Available records:
━━━━━━

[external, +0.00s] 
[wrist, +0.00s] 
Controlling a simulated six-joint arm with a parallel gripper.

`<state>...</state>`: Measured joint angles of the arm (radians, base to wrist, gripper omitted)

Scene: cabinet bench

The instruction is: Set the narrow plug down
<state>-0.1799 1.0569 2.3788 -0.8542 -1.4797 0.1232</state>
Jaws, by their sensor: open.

━━━━━━

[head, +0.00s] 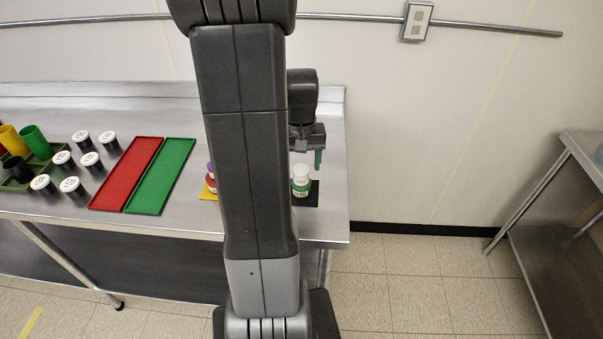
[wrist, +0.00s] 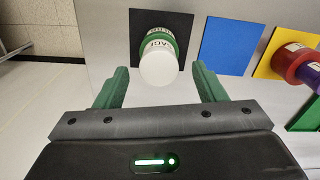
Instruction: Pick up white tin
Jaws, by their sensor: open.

━━━━━━

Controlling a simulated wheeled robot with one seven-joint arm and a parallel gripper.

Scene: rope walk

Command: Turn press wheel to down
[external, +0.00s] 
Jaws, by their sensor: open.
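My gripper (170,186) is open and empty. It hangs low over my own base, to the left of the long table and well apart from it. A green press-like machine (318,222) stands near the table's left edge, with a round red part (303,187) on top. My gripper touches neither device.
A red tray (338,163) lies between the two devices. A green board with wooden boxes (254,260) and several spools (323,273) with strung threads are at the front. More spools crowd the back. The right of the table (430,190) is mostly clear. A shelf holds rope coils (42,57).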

━━━━━━

Brief:
Select every line where the word "joint" occurs.

Worked answer:
Controlling a simulated six-joint arm with a parallel gripper.
`<state>...</state>`: Measured joint angles of the arm (radians, base to wrist, gripper omitted)
Controlling a simulated wheeled robot with one seven-joint arm and a parallel gripper.

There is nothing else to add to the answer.